Selon le gouvernement français, l’ingérence dans la liberté d’expression de Mme Piermont, constituée par la décision d’expulsion de Polynésie, se justifiait par des nécessités locales propres à ce territoire. Mais ce qui retient l’attention, c’est moins l’argument lui-même que la manière dont le gouvernement l’étaye. Celui-ci rappelle d'abord la déclaration précitée dont elle dit qu'elle a “valeur de réserve”. Il explique ensuite que les nécessités locales mentionées dans cet acte consistent en “des particularités indiscutables que revêtait la protection de l'ordre public dans les territoires du Pacifique: insularité et éloignement de la métropole, mais aussi climat politique spécialement tendu dans les années 1985-1986”88.

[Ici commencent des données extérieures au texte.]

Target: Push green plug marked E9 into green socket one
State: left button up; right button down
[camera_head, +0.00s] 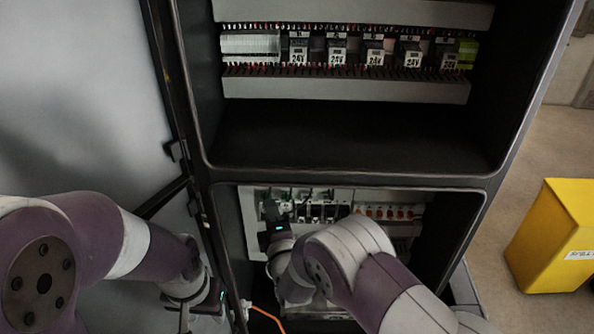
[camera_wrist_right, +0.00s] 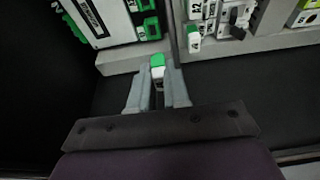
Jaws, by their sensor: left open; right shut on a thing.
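My right gripper (camera_wrist_right: 158,92) is shut on a small green plug with a white lower part (camera_wrist_right: 157,62), seen between the fingertips in the right wrist view. Its marking is not readable. Green sockets (camera_wrist_right: 149,28) sit on the white module just ahead and slightly left of the plug; a gap seems to separate them, and I cannot read which is socket one. In the head view my right gripper (camera_head: 273,213) reaches into the left part of the lower cabinet bay, its tips dark and unclear. My left gripper (camera_head: 190,315) is open and empty at the lower left, outside the cabinet.
Another green and white plug (camera_wrist_right: 194,38) hangs at the neighbouring module to the right. Orange-marked breakers (camera_head: 388,212) line the lower bay. The upper bay holds several 24V modules (camera_head: 337,55). An orange cable (camera_head: 267,316) lies below. A yellow bin (camera_head: 556,238) stands right.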

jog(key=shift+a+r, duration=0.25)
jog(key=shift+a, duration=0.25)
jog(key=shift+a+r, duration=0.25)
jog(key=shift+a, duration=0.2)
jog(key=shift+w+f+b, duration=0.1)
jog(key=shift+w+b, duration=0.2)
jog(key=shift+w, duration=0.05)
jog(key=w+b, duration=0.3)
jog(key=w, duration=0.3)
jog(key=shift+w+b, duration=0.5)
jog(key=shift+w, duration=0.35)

Tout dans ce raisonnement est de nature à exclure un contrôle effectif de la Cour sur la réalité des nécessités locales alléguées : le fait que le gouvernement se réfère exlusivement à la déclaration française plutôt qu'à l'article 63 § 3 pour justifier les mesures contestées ; le fait qu'il qualifie cette déclaration de réserve ; le fait enfin qu'il fasse reposer les nécessités locales sur des caractéristiques naturelles (d’ordre géographique), ce qui a pour conséquence logique non seulement d'en rendre l'existence indiscutable, mais aussi de leur confèrer un caractère de permanence propre à couvrir, dans ces territoires, toute limitation passée ou à venir des droits garantis par la Convention.

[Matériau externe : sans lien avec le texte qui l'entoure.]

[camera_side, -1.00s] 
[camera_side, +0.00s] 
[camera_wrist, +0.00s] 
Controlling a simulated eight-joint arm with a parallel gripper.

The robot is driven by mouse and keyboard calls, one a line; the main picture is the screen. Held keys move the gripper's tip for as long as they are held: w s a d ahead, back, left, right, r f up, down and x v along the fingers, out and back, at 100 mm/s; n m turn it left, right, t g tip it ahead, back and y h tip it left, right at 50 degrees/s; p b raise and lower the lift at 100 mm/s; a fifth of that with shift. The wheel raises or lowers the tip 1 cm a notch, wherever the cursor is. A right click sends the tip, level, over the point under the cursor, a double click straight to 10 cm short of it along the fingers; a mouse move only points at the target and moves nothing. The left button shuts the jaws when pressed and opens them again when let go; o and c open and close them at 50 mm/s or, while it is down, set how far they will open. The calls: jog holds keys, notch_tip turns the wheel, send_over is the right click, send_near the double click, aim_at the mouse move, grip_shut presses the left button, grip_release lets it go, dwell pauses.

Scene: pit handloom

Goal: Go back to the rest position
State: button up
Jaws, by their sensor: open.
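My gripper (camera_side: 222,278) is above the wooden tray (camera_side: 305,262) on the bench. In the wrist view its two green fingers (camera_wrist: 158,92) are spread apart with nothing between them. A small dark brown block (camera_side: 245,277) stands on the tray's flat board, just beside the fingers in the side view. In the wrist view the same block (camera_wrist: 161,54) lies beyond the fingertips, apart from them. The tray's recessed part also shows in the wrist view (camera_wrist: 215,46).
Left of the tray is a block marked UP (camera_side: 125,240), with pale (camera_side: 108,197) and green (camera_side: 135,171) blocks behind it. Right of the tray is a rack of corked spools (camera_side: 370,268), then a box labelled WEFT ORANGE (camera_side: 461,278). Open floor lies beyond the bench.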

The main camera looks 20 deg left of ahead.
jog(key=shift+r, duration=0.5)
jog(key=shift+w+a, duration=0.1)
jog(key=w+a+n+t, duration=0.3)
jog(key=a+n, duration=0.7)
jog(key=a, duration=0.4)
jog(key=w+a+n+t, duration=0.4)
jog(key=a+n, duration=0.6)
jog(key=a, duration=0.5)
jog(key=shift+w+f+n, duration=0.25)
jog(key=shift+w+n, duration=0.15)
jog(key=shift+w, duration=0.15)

On pouvait s’en douter, la Cour ne souscrit pas à ce raisonnement. Elle ne le fait certes pas explicitement. Mais en se livrant directement au contrôle de l'existence de nécessités locales en Polynésie, elle signifie clairement que la déclaration française ne peut être vue comme une réserve. Par ailleurs, en se limitant exclusivement à l'examen des circonstances politiques locales, elle exclut implicitement mais tout aussi clairement que des caractéristiques naturelles d'un territoire puissent fonder des nécessités locales.
Il n'y a là rien que de très logique. En premier lieu, il résulte de l'économie générale de l'article 63 que les déclarations que celui-ci vise ne sont pas des réserves89. La fonction de cet article est tout autre. Comme le précise la Cour dans l’arrêt Loïzidou, “l'article 63 concerne la décision d'une Partie contractante d'assumer pleinement la responsabilité90, au regard de la Convention, à raison de tous les actes des pouvoirs publics se rapportant à un territoire dont elle assure les relations internationales”91. C’est dire que le § 1 se borne à ouvrir aux Etats la faculté d'étendre ou non l'application de la CEDH à certains territoires. Les effets d'une telle déclaration ne sont par ailleurs pas laissées à la libre appréciation des Etats parties mais réglées par la Convention elle-même (§ 3 de l'article 63). Il s’ensuit que la notion de “nécessité locale” est un élément qu'il revient normalement à la Commission et à la Cour d'interpréter92.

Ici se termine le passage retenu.